# Task data
* * * * *

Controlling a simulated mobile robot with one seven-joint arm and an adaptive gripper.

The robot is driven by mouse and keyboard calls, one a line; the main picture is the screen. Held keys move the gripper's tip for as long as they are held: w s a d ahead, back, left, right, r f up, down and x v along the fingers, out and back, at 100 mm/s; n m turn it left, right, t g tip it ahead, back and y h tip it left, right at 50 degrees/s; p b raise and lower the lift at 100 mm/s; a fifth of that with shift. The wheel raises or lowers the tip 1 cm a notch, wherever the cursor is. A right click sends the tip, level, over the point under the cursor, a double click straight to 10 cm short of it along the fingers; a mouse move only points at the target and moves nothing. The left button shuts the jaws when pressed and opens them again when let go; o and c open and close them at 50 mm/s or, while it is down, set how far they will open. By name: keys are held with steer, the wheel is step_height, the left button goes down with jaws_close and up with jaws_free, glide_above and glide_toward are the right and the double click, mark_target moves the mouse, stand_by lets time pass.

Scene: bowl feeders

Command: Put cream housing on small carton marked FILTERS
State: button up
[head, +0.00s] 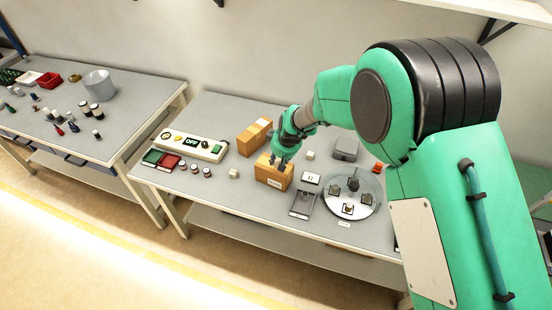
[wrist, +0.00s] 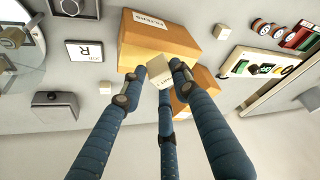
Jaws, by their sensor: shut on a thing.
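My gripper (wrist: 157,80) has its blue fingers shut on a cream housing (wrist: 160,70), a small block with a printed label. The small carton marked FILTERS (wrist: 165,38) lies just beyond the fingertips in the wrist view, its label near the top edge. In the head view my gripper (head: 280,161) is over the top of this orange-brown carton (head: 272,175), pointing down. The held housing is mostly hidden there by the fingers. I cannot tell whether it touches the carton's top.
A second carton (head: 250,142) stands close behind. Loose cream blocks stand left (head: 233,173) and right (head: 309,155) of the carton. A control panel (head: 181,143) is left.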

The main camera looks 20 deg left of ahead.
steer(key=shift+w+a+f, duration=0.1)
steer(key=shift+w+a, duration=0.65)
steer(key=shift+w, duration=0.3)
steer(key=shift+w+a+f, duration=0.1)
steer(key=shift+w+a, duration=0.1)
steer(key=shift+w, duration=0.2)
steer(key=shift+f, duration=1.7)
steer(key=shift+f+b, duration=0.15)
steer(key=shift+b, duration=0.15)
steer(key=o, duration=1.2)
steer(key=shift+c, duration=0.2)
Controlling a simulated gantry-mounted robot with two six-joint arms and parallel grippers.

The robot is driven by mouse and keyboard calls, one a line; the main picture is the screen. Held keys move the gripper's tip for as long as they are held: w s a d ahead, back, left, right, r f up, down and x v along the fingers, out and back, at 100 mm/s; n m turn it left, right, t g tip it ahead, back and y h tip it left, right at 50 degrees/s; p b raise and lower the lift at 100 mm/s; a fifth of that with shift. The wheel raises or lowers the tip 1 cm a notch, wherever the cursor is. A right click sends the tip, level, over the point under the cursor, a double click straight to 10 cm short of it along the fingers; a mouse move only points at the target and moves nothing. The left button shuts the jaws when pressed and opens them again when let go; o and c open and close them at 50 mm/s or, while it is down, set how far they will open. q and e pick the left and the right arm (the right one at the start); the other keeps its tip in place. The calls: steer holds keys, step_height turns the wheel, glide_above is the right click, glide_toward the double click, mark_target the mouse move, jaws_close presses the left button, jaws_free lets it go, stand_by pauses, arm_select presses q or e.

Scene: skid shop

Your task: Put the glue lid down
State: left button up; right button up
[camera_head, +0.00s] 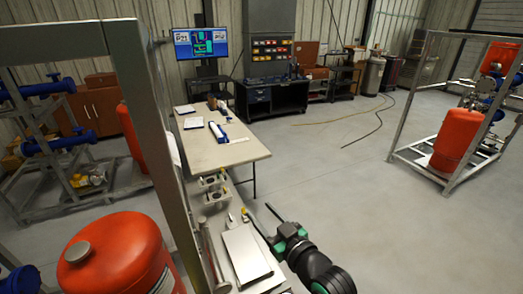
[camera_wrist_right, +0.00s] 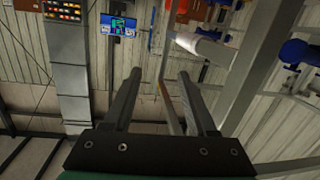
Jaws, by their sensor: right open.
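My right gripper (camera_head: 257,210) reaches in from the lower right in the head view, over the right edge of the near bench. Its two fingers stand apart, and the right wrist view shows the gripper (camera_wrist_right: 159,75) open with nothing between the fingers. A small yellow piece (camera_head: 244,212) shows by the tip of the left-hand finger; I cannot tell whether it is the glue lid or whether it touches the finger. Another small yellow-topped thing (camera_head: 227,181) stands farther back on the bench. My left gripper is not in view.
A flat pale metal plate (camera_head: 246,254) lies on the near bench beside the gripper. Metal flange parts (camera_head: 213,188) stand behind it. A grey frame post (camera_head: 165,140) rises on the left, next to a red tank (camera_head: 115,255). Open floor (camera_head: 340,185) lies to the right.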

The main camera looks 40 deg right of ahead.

* * * * *

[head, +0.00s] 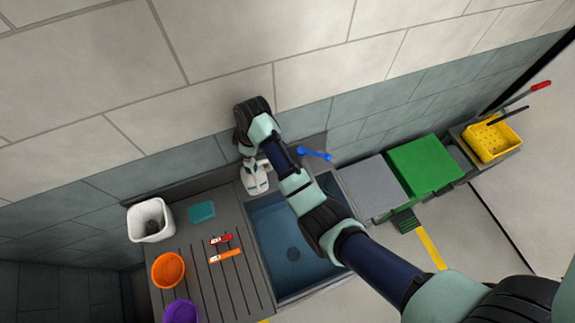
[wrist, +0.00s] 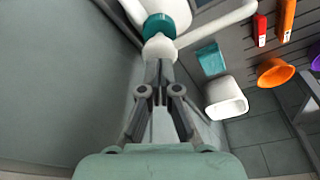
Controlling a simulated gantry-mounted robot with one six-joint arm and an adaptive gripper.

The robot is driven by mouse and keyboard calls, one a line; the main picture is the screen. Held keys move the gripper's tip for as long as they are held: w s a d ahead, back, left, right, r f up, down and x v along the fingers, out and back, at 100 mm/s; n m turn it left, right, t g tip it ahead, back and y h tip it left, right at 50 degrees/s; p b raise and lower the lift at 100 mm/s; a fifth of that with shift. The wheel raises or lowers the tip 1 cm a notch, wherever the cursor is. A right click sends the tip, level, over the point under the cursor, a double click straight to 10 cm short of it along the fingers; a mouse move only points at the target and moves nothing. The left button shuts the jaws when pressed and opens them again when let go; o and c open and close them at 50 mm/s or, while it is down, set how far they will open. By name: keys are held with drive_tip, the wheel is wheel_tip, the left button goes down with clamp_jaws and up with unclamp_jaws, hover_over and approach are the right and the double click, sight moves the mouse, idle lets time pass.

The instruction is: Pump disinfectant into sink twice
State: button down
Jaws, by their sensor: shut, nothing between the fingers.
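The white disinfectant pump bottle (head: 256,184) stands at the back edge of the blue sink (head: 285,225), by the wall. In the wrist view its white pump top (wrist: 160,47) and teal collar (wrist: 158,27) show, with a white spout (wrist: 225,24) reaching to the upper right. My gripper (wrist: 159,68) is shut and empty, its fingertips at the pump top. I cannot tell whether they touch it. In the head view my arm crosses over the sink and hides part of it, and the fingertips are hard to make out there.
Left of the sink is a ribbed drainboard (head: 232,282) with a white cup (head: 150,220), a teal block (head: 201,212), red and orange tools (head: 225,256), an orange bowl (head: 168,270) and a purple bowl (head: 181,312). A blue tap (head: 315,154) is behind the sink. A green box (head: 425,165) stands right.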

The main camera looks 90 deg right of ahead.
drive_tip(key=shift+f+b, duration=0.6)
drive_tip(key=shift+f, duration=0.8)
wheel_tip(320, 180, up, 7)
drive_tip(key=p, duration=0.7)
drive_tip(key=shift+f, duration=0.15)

* * * * *

# Task objective
Set down, exactly and alone, the run of lines from the line that has "Controlling a simulated gantry-mounted robot with one" to the line that has "State: button down".

# Answer below
Controlling a simulated gantry-mounted robot with one six-joint arm and an adaptive gripper.

The robot is driven by mouse and keyboard calls, one a line; the main picture is the screen. Held keys move the gripper's tip for as long as they are held: w s a d ahead, back, left, right, r f up, down and x v along the fingers, out and back, at 100 mm/s; n m turn it left, right, t g tip it ahead, back and y h tip it left, right at 50 degrees/s; p b raise and lower the lift at 100 mm/s; a fifth of that with shift. The wheel raises or lowers the tip 1 cm a notch, wherever the cursor is. A right click sends the tip, level, over the point under the cursor, a double click straight to 10 cm short of it along the fingers; a mouse move only points at the target and moves nothing. The left button shuts the jaws when pressed and opens them again when let go; o and c open and close them at 50 mm/s or, while it is down, set how far they will open. By name: keys are held with drive_tip, the wheel is wheel_tip, the left button goes down with clamp_jaws and up with unclamp_jaws, hover_over and approach are the right and the double click, sight moves the mouse, idle lets time pass.

The instruction is: Pump disinfectant into sink twice
State: button down

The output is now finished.